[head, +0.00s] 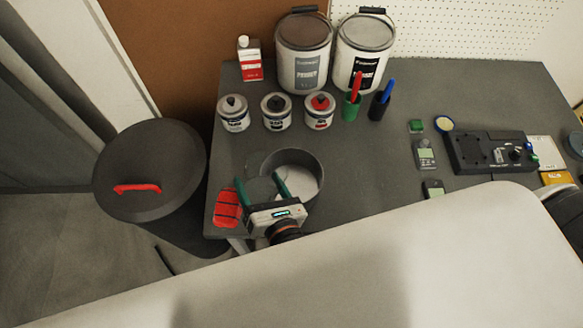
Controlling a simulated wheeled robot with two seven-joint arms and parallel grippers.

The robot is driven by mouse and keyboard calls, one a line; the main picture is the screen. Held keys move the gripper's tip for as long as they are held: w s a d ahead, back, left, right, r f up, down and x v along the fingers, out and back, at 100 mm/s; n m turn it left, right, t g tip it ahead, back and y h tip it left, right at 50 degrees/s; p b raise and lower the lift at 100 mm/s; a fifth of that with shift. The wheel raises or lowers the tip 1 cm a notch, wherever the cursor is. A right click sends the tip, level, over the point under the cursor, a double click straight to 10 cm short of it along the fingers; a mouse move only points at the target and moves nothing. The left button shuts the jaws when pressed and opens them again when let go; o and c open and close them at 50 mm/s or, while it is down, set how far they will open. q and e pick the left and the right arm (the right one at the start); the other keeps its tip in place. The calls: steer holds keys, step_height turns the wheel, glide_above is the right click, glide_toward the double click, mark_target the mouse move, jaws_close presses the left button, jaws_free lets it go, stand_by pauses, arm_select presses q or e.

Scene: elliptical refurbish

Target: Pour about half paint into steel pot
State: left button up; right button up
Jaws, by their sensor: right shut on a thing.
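The steel pot (318,170) is a round, dark-walled open vessel near the table's front left, with something whitish inside. My right gripper (262,184) is at the pot's left front side, its two green fingers shut on a grey rounded container (262,190). The gripper hides much of this container, and I cannot tell whether paint is leaving it. Small paint cans stand behind the pot: one with a dark lid (233,114), another dark-lidded one (276,112) and a red-lidded one (319,111). My left gripper is not in view.
Two large buckets (303,60) (365,50) stand at the back. A red-and-white carton (250,60), green cup (351,107) and dark cup (379,106) stand nearby. A red pad (227,208) lies left of the gripper. A black bin (150,170) stands left of the table.

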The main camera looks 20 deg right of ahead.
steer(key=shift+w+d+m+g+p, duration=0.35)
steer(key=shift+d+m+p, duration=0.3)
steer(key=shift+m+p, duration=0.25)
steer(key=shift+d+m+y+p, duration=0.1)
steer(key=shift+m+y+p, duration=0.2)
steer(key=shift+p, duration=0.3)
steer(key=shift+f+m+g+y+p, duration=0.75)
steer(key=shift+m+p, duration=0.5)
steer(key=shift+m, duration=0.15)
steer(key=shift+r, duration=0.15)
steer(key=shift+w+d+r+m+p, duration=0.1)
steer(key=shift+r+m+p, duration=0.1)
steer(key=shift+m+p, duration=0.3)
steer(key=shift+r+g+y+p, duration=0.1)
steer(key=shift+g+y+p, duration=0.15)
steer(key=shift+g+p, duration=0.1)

::::

# Required work:
From the top of the listing above, repeat each line exactly until you reach the line containing "State: left button up; right button up", and repeat that one too. Leave the pictures out.

# Response below:
[head, +0.00s] 
Controlling a simulated wheeled robot with two seven-joint arms and parallel grippers.

The robot is driven by mouse and keyboard calls, one a line; the main picture is the screen. Held keys move the gripper's tip for as long as they are held: w s a d ahead, back, left, right, r f up, down and x v along the fingers, out and back, at 100 mm/s; n m turn it left, right, t g tip it ahead, back and y h tip it left, right at 50 degrees/s; p b raise and lower the lift at 100 mm/s; a fifth of that with shift. The wheel raises or lowers the tip 1 cm a notch, wherever the cursor is. A right click sends the tip, level, over the point under the cursor, a double click straight to 10 cm short of it along the fingers; a mouse move only points at the target and moves nothing. The left button shuts the jaws when pressed and opens them again when let go; o and c open and close them at 50 mm/s or, while it is down, set how far they will open. q and e pick the left and the right arm (the right one at the start); the other keeps its tip in place. The calls: steer holds keys, step_height turns the wheel, glide_above is the right click, glide_toward the double click, mark_target the mouse move, jaws_close presses the left button, jaws_free lets it go, stand_by pauses, arm_select presses q or e.

Scene: elliptical refurbish

Target: Pour about half paint into steel pot
State: left button up; right button up

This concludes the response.